# START OF DATASET EXTRACT

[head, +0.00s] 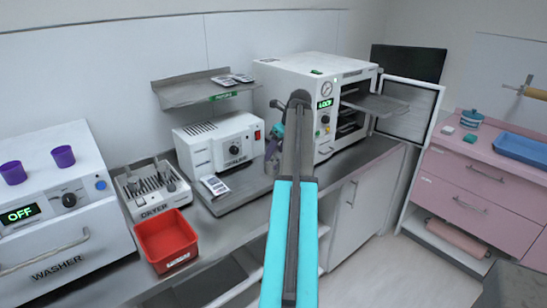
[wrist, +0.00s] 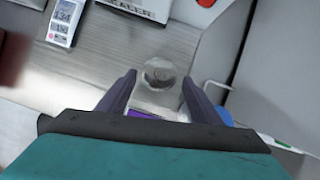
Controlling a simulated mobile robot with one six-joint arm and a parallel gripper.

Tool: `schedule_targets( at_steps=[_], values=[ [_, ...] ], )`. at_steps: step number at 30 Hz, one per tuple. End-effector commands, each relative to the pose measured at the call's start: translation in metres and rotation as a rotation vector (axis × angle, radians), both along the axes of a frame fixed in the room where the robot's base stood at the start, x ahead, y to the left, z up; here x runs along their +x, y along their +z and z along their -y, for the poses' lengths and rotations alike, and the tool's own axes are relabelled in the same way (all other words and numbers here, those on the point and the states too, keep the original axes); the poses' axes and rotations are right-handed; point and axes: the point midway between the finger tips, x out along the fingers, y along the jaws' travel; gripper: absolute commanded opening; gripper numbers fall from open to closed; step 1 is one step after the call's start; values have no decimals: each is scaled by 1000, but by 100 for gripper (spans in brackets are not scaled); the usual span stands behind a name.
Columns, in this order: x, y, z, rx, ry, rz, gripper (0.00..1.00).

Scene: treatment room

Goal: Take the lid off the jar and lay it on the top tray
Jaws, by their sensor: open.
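My gripper (wrist: 158,80) is open, its two dark fingers spread and pointing down over the counter. In the head view it (head: 271,158) is partly hidden by my own arm. A round, clear, glassy thing (wrist: 158,73) shows between the fingertips in the wrist view; I cannot tell whether it is a lid, and no contact shows. A blue tray (head: 524,148) lies on that cabinet, in front of the jar.
The sealer (head: 215,143) stands left of my gripper, with a small handheld device (head: 214,186) before it. A metal shelf (head: 190,92) holding pouches hangs above. The steriliser (head: 300,95) stands open at right, a tray (head: 378,106) extended. A red bin (head: 166,240) is left.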

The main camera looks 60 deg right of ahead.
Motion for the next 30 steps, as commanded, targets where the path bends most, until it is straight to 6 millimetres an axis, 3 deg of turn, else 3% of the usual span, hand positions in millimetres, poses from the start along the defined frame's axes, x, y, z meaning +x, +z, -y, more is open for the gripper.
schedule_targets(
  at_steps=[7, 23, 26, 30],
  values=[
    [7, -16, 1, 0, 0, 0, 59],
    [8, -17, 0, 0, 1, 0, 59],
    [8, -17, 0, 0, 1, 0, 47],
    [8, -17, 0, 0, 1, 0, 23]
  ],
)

# END OF DATASET EXTRACT

TASK BRIEF:
Copy out the whole listing exactly, and don't carry over any pictures.

SOLUTION TO THIS EXERCISE:
[head, +0.00s] 
[wrist, +0.00s] 
Controlling a simulated mobile robot with one six-joint arm and a parallel gripper.

Tool: `schedule_targets( at_steps=[_], values=[ [_, ...] ], )`. at_steps: step number at 30 Hz, one per tuple. End-effector commands, each relative to the pose measured at the call's start: translation in metres and rotation as a rotation vector (axis × angle, radians), both along the axes of a frame fixed in the room where the robot's base stood at the start, x ahead, y to the left, z up; here x runs along their +x, y along their +z and z along their -y, for the poses' lengths and rotations alike, and the tool's own axes are relabelled in the same way (all other words and numbers here, those on the point and the states too, keep the original axes); the poses' axes and rotations are right-handed; point and axes: the point midway between the finger tips, x out along the fingers, y along the jaws' travel; gripper: absolute commanded opening; gripper numbers fall from open to closed; step 1 is one step after the call's start; values have no decimals: each is scaled by 1000, but by 100 for gripper (spans in brackets are not scaled); the usual span stands behind a name.
Columns, in this order: x, y, z, rx, ry, rz, gripper (0.00..1.00).

Scene: treatment room

Goal: Take the lid off the jar and lay it on the top tray
Jaws, by their sensor: open.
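My gripper (wrist: 158,80) is open, its two dark fingers spread and pointing down over the counter. In the head view it (head: 271,158) is partly hidden by my own arm. A round, clear, glassy thing (wrist: 158,73) shows between the fingertips in the wrist view; I cannot tell whether it is a lid, and no contact shows. A blue tray (head: 524,148) lies on that cabinet, in front of the jar.
The sealer (head: 215,143) stands left of my gripper, with a small handheld device (head: 214,186) before it. A metal shelf (head: 190,92) holding pouches hangs above. The steriliser (head: 300,95) stands open at right, a tray (head: 378,106) extended. A red bin (head: 166,240) is left.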

The main camera looks 60 deg right of ahead.
Motion for the next 30 steps, as commanded, targets where the path bends most, until it is straight to 6 millimetres an axis, 3 deg of turn, else 3% of the usual span, hand positions in millimetres, poses from the start along the defined frame's axes, x, y, z meaning +x, +z, -y, more is open for the gripper.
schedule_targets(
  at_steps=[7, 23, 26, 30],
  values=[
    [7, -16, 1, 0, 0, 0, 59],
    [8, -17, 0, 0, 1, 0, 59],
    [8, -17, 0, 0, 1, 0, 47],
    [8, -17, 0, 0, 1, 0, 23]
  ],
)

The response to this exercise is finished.